I do not for a second begrudge Odeh and Palestinian citizens of Israel their Nakba narrative or their view that the founding of Israel was a tragedy, nor do I believe that any criticisms they have of Peres should be kept under wraps (although Odeh’s decrying Peres for his work defending the state in which Odeh and his family live boggles the mind). But as Israeli citizens and members of the national legislature, who rightly demand that the state fulfill its obligations to them and participate in the state’s politics and governance, I expect them to have a baseline respect for the state itself, whether they like the state or not. I keep on thinking of the West Wing episode in which the president hires the wildly eccentric and inappropriate Debbie Fiderer to be his secretary because in a letter she writes to the White House suggesting that arsenic be put in his water, she still refers to him as President Bartlet, showing her respect for the office despite her feelings about the man occupying it. The more appropriate move for Odeh and the Joint List MKs would have been for them to attend the funeral and then spend the rest of the day loudly broadcasting their criticisms of Peres in every outlet they could find.

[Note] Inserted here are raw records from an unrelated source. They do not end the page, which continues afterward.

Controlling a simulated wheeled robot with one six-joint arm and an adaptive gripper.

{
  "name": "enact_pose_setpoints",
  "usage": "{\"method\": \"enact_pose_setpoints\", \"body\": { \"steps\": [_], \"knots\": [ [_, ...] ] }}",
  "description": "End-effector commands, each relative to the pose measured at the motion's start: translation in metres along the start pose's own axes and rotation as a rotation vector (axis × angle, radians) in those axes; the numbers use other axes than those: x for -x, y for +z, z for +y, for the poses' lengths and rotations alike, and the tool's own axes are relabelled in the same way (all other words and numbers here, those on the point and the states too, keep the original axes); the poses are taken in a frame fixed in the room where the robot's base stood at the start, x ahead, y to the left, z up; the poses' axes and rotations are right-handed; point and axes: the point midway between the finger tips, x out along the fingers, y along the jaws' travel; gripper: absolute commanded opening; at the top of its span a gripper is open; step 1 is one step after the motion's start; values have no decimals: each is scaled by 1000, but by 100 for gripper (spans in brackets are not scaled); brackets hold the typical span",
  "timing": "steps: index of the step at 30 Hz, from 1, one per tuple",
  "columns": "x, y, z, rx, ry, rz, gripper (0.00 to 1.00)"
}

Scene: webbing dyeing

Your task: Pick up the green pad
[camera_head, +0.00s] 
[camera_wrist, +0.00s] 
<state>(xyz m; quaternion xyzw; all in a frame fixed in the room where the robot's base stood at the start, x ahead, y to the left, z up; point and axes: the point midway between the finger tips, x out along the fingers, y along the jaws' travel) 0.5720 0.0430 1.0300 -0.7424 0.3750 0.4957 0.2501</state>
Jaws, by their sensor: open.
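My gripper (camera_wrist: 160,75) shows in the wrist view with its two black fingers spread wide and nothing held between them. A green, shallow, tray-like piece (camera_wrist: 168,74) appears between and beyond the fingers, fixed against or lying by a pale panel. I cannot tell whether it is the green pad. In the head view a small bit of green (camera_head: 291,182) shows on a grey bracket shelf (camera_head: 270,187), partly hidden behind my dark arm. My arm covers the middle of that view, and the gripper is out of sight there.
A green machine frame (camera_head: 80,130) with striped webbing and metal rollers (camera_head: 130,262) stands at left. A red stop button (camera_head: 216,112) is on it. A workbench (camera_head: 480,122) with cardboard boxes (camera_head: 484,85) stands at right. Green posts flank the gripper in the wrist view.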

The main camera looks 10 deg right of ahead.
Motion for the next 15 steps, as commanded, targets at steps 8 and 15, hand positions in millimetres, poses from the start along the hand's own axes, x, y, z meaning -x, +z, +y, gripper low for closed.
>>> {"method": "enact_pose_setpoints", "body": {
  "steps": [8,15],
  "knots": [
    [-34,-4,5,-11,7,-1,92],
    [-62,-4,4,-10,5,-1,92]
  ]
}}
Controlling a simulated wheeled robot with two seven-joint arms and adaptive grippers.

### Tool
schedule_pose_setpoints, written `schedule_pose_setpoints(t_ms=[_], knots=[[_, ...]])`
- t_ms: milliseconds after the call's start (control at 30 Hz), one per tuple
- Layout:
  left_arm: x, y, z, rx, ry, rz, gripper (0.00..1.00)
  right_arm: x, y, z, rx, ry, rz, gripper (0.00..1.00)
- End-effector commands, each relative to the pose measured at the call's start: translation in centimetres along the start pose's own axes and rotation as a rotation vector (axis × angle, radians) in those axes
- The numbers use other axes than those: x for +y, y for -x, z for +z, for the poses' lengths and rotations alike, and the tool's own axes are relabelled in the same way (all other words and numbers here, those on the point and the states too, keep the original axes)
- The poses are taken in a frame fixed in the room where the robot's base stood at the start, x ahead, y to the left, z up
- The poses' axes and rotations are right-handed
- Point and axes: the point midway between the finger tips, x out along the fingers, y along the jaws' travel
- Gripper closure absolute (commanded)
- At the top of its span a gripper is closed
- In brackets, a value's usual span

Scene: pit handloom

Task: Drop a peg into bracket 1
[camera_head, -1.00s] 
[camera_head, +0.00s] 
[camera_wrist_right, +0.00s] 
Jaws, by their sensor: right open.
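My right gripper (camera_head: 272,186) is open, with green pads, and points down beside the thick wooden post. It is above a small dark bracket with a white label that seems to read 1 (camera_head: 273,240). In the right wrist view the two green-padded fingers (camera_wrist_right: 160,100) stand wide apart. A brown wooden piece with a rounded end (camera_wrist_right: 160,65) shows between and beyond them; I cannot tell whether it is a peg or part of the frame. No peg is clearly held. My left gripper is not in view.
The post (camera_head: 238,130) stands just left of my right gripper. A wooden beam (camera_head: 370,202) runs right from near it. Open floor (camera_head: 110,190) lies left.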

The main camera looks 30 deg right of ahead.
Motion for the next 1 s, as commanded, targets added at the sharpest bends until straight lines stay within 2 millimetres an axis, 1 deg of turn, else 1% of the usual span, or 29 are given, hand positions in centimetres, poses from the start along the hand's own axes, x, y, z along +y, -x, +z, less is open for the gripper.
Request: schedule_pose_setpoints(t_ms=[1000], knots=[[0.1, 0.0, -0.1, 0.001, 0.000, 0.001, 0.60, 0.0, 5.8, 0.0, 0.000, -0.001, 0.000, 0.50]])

Israel successfully walks a very fine line between competing pressures of governance every day. Neither Shaked nor Odeh seem to appreciate this balancing act, nor to understand that a state must have a basic respect for all its citizens while its citizens must have a basic respect for their state if the polity is to be successful. What makes Israel unique is the unprecedented experiment in Jewishness and democracy simultaneously, and it will be tragic indeed if a vision for Israel emerges victorious that does not have sufficient room for both.